## BEGIN STORED ROWS

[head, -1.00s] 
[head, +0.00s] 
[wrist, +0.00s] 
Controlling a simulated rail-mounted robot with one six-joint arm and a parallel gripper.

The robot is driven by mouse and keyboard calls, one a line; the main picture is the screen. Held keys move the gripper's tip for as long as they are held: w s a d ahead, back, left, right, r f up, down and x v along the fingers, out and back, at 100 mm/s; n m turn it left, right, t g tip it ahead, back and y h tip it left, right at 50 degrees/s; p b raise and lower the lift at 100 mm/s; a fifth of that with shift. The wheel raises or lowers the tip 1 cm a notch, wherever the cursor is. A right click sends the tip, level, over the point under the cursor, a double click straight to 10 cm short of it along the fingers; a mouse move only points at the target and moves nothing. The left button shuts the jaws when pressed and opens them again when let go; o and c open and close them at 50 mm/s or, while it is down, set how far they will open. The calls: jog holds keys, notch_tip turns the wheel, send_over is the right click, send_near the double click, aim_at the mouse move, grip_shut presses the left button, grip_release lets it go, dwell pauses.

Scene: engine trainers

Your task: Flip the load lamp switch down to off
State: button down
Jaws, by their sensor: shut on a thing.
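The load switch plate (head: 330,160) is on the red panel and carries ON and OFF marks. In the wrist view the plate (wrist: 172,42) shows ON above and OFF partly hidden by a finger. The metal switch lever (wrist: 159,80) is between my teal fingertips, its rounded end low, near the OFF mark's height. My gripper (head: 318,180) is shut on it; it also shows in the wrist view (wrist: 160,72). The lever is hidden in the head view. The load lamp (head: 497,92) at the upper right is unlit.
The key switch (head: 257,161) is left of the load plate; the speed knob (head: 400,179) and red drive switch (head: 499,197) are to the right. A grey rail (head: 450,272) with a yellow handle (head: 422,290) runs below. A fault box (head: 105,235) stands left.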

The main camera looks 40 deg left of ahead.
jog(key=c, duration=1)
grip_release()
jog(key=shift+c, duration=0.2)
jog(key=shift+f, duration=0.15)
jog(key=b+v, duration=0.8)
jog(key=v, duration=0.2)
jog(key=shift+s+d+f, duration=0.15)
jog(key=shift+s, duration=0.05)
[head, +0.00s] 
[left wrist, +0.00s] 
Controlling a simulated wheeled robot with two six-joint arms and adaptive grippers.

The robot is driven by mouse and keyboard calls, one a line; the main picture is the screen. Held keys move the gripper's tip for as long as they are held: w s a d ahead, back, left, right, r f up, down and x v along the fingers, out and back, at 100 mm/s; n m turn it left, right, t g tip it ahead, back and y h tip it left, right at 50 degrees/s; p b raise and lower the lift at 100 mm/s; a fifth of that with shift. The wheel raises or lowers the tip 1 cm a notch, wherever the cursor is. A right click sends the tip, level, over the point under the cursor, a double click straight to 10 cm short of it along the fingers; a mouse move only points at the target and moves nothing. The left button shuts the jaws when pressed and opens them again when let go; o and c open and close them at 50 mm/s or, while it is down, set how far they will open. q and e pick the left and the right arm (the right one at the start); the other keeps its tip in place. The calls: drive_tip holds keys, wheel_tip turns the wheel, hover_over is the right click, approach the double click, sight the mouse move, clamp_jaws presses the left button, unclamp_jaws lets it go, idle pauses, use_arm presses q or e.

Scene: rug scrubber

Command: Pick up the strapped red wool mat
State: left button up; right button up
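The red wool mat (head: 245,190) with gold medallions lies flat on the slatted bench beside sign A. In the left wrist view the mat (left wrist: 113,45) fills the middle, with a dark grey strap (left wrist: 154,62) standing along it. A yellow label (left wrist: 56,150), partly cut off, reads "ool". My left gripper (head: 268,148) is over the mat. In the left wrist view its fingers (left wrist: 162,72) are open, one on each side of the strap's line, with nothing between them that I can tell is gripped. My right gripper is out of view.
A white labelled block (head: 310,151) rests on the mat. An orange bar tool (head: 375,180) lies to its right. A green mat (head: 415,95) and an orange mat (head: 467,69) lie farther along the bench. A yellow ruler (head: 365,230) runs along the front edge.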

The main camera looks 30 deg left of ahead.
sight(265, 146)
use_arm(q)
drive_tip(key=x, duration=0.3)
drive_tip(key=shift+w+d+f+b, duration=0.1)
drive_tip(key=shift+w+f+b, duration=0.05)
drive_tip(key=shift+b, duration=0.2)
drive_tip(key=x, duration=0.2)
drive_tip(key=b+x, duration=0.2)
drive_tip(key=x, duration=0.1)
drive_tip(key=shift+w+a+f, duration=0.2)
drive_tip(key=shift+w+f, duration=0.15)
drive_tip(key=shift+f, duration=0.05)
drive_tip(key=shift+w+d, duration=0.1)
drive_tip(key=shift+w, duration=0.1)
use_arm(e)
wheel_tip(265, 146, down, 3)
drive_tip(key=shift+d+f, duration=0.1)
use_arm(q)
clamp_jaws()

## END STORED ROWS
## BEGIN STORED ROWS

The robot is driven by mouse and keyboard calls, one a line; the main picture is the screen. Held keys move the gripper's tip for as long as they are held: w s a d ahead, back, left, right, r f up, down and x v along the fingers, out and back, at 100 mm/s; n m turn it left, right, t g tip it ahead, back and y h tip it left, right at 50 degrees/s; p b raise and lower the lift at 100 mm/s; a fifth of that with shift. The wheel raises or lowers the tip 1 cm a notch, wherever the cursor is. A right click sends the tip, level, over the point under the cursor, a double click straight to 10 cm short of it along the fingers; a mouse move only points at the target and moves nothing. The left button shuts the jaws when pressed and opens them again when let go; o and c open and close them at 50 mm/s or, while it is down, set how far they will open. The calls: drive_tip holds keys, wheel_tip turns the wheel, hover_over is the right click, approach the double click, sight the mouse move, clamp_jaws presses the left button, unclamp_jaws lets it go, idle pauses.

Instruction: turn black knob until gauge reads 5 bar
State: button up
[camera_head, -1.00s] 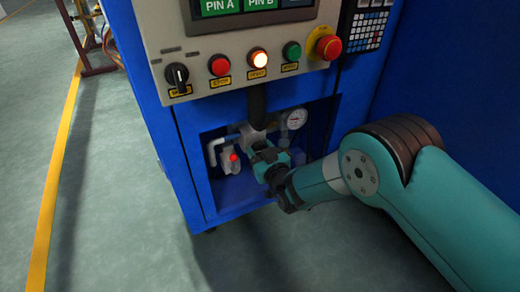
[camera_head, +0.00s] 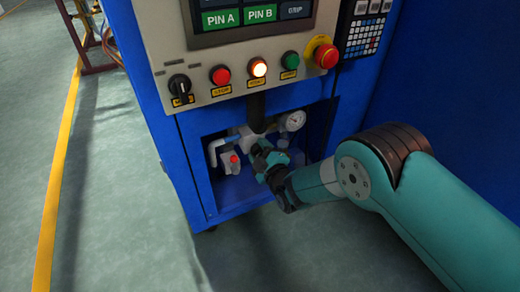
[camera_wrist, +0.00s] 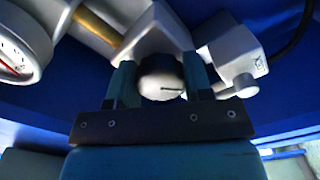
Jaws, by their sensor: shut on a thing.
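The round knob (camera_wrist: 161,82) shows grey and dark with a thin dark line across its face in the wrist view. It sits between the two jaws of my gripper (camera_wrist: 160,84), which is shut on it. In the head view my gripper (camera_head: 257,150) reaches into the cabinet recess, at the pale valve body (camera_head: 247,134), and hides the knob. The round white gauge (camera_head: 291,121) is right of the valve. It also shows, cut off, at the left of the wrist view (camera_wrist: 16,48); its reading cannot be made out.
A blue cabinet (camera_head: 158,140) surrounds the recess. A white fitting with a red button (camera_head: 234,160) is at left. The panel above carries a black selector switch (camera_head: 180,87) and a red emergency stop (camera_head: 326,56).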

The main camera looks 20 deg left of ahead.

## END STORED ROWS
## BEGIN STORED ROWS

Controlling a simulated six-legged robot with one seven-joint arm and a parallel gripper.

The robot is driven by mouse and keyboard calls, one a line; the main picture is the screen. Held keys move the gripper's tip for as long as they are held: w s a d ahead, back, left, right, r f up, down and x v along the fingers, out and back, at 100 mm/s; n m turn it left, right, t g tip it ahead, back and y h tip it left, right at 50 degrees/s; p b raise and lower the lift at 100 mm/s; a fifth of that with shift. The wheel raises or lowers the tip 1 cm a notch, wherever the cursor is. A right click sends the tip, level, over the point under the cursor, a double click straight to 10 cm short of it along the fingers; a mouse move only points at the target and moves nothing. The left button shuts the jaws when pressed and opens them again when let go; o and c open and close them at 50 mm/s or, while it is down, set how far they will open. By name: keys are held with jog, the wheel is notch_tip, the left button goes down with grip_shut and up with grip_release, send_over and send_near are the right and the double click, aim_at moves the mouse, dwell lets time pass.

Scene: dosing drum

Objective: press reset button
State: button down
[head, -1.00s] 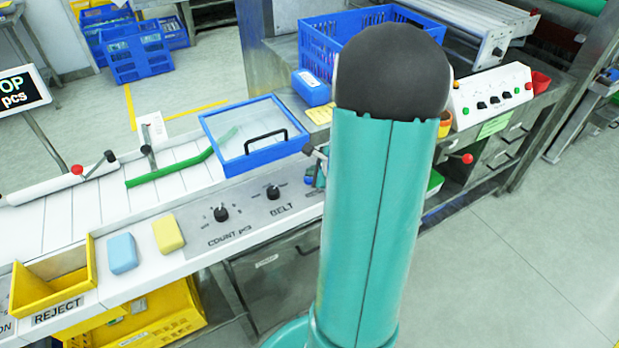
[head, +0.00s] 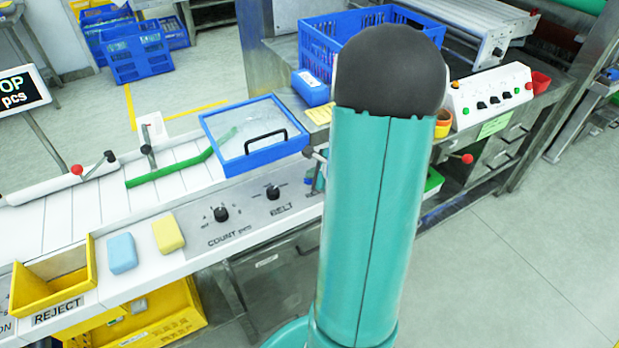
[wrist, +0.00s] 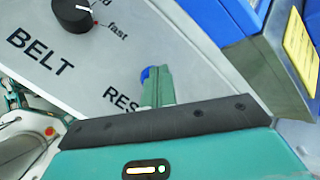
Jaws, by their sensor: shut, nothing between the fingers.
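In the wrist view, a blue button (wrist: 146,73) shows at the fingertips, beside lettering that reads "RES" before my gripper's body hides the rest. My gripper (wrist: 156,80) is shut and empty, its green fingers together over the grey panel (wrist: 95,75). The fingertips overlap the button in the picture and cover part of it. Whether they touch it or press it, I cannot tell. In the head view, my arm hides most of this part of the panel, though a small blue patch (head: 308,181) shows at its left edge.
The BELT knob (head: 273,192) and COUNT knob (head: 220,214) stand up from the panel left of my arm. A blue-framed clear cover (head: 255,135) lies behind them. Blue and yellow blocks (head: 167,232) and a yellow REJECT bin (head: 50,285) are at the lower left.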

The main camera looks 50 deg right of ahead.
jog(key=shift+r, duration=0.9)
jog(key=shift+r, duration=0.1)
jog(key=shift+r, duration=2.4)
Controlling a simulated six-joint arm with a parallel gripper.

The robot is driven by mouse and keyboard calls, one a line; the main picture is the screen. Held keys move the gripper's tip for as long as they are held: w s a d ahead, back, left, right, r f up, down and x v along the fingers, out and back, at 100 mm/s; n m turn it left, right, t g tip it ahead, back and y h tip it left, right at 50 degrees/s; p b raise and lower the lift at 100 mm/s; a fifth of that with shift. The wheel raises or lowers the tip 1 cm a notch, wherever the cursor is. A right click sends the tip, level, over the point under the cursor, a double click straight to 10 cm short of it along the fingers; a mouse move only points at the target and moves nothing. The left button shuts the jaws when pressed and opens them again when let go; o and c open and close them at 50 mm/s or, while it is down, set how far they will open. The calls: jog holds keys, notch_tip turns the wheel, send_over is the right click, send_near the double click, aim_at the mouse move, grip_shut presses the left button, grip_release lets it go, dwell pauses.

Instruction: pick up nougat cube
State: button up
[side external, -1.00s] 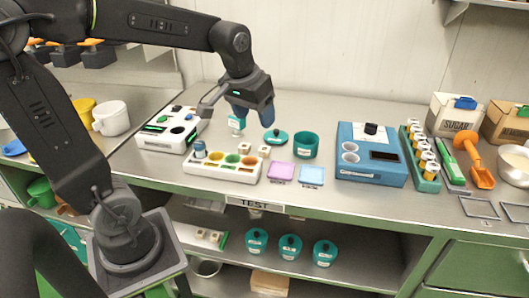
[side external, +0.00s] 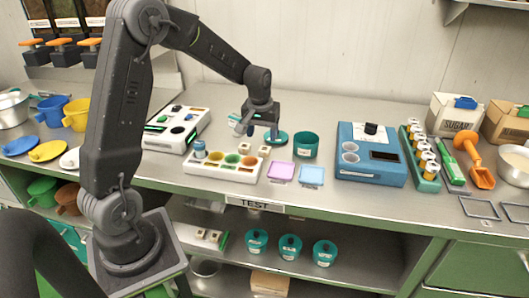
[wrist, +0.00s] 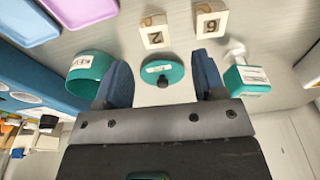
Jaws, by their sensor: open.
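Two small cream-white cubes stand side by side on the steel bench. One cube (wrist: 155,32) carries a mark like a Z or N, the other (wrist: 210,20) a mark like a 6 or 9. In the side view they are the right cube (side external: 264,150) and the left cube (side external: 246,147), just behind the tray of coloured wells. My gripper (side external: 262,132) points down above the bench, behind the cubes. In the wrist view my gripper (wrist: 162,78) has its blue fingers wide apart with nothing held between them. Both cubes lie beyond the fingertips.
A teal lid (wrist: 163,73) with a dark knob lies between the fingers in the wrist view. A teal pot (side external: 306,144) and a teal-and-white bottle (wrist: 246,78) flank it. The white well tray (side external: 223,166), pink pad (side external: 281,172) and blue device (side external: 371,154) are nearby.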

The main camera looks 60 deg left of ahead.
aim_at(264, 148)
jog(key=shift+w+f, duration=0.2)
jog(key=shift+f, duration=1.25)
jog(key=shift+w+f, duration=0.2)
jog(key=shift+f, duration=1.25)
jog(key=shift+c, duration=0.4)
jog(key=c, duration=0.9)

## END STORED ROWS

▶ [WRITTEN TASK] Keep the pictures out, and extract only the lines that begin at the one containing "Instruction: turn black" and end at the one containing "The main camera looks 20 deg left of ahead.", inclusive.

▶ [EXERCISE SOLUTION]
Instruction: turn black knob until gauge reads 5 bar
State: button up
[camera_head, -1.00s] 
[camera_head, +0.00s] 
[camera_wrist, +0.00s] 
Jaws, by their sensor: shut on a thing.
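The round knob (camera_wrist: 161,82) shows grey and dark with a thin dark line across its face in the wrist view. It sits between the two jaws of my gripper (camera_wrist: 160,84), which is shut on it. In the head view my gripper (camera_head: 257,150) reaches into the cabinet recess, at the pale valve body (camera_head: 247,134), and hides the knob. The round white gauge (camera_head: 291,121) is right of the valve. It also shows, cut off, at the left of the wrist view (camera_wrist: 16,48); its reading cannot be made out.
A blue cabinet (camera_head: 158,140) surrounds the recess. A white fitting with a red button (camera_head: 234,160) is at left. The panel above carries a black selector switch (camera_head: 180,87) and a red emergency stop (camera_head: 326,56).

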The main camera looks 20 deg left of ahead.

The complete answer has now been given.